Review by Dustin Putman
2 stars out of 4
Directed by Fred Schepisi (2001's "Last Orders"), "It Runs in the
Family" is a conceited, self-involved comedy-drama that is a literal
family affair--Michael Douglas (2001's "Don't Say a Word"), father
Kirk Douglas (1999's "Diamonds"), mother Diana Douglas, and son Cameron
Douglas are all on hand. There are so many Douglas' running around,
in fact, that onscreen-only family members Rory Culkin (2002's "Signs")
and Bernadette Peters nearly seem like impostors in the grand scheme
of things. While it is nice to see Kirk and Michael playing father
and son, they should have kept looking for the right project.
The Grombergs are your typical dysfunctional, wisecracking Jewish
family. Alex (Michael Douglas), who works at a soup kitchen in his
spare time, considers an affair with a younger coworker (Sarita Choudhury),
despite having been married to Rebecca (Bernadette Peters) for 22
years. Fifth-year college son Asher (Cameron Douglas) isn't as interested
in education as he is in dealing drugs and winning the heart of a
fellow student (Michelle Monaghan). His 11-year-old brother, Eli (Rory
Culkin), is just discovering the opposite sex, and gets a crush on
a wild, former runaway schoolmate (Irene Gorovaia). Meanwhile, parents
Mitchell (Kirk Douglas) and Evelyn (Diana Douglas) are dealing with
the effects of getting old--he's recovering from a stroke and she's
being treated for dialysis.
"It Runs in the Family" has a handful of understated moments of truth,
but most of it is hokey, unoriginal, and amazingly smug. Written by
Jesse Wigutow (what, couldn't Loretta Douglas, Michael's second-cousin-removed,
have written it?), the film is so bankrupt of fresh or enlivening
story ideas that it throws into the pot two major deaths, a marital
dispute, a possible affair, a pair of young romances, and an extremely
unconventional form of cremation. With all of these various threads
swirling about, credit director Fred Shepisi for mostly avoiding a
mawkish tone. Give him a demerit for sloppily handling the stream
of subplots, some of which are never satisfactorily concluded before
the end credits have arrived.
Dare it seem like "It Runs in the Family" is a total wipeout, it should
be said that there are individual scenes and performances that are
effective. Kirk Douglas, his speech impeded by a real-life 1995 stroke,
is equally endearing and poignant as a man whose stubbornness doesn't
always allow him to say the things he feels toward his loved ones.

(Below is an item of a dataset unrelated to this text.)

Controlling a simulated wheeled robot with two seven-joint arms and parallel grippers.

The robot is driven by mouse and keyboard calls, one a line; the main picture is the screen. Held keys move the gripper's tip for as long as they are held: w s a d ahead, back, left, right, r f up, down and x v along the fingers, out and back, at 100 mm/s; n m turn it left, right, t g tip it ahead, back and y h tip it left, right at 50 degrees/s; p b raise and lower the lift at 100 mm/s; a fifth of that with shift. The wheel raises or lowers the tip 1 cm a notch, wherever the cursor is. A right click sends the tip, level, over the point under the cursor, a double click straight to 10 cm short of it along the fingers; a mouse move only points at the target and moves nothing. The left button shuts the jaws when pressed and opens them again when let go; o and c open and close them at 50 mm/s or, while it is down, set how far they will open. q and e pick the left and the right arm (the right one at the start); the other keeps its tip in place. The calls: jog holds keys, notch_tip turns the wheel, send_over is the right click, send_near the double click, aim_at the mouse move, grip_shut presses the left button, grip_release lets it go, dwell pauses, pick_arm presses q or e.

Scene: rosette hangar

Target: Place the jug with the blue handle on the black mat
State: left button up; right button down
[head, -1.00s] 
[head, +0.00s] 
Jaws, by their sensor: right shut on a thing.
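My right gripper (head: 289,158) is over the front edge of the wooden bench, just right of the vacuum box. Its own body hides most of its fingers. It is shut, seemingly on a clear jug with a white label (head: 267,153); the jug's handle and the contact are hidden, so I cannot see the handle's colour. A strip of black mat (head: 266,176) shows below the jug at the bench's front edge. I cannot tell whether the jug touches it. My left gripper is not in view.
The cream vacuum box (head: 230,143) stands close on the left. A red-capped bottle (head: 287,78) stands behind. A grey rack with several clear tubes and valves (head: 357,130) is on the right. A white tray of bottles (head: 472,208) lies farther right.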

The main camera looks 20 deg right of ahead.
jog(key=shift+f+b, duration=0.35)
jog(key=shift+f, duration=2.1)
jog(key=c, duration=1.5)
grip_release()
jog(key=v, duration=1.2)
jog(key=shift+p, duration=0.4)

Michael Douglas plays off him well, and there is no denying the easy
rapport that obviously comes from them being related.

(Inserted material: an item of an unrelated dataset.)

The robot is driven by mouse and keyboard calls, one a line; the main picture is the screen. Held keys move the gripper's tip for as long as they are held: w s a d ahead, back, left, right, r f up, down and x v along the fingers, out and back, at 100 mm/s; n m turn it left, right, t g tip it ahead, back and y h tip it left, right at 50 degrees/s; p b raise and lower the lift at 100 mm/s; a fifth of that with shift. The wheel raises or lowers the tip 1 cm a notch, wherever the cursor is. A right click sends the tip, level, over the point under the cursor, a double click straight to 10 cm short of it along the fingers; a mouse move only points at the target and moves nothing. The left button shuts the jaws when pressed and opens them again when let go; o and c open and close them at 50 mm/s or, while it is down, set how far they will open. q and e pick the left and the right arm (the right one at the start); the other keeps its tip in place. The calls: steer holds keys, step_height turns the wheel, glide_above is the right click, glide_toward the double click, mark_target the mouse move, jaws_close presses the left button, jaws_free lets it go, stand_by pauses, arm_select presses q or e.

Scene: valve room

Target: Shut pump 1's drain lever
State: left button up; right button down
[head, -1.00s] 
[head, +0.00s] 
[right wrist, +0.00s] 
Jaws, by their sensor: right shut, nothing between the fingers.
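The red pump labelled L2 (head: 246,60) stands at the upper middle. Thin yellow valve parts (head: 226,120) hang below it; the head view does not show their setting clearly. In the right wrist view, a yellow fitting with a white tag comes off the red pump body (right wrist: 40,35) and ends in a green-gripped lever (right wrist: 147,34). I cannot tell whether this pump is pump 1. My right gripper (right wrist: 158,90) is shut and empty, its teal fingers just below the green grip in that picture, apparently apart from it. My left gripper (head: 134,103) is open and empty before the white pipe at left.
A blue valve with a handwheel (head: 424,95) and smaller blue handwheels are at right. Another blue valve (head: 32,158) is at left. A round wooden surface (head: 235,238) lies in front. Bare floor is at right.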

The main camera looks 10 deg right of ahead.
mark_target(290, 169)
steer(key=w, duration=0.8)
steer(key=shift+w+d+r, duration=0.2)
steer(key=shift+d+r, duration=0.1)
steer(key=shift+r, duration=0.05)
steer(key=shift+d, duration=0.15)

In his first film role, Cameron Douglas handles himself admirably,
particularly in the scenes he shares with lovely, under-fed newcomer
Michelle Monaghan (2002's "Unfaithful"). And Rory Culkin, so excellent
as Mel Gibson's son in "Signs," continues to strengthen his acting
r‚sum‚ with wise-beyond-his-years turns. A scene in which Culkin bonds
with his burgeoning girlfriend after they skip out on a middle school
dance is beautifully handled in its unforced subtlety. Only Bernadette
Peters appears to be out of her element, bogged down by overplayed histrionics.

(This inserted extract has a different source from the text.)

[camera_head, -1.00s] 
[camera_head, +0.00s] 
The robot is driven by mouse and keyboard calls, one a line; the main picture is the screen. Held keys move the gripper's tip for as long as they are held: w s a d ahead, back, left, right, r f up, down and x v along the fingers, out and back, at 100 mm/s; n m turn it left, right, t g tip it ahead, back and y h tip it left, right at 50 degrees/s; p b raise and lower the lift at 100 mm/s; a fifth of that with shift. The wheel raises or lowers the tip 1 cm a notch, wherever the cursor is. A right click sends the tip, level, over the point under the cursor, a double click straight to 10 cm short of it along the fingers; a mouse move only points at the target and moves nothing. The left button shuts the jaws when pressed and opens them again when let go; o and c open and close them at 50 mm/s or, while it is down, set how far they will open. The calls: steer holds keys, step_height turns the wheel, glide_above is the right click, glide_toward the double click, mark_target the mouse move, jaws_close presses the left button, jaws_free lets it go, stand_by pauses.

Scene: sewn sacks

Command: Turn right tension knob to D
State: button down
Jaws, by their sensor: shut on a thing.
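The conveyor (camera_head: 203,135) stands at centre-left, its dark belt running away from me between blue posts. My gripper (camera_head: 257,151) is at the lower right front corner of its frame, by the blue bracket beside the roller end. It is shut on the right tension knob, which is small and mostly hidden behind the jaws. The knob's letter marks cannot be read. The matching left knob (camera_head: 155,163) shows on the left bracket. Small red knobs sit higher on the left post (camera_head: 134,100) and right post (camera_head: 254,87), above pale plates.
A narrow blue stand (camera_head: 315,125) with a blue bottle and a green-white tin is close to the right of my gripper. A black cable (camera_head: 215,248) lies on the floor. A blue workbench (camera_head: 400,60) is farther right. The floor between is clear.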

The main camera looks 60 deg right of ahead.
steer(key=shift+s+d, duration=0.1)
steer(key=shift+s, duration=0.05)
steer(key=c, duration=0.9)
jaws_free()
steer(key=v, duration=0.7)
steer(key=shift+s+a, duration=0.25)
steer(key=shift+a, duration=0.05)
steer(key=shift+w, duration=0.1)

There is an audience that may genuinely enjoy "It Runs in the Family,"
but they are likely to either be Michael or Kirk fans, and/or over
the age of 65. Savvier viewers will be able to see right through this
thoroughly mediocre film's charade. There is nothing outright terrible
about the finished product, but in its stringently commonplace existence
are 109 minutes that unveil just how unnecessary and too cute by a
half this particular family outing is.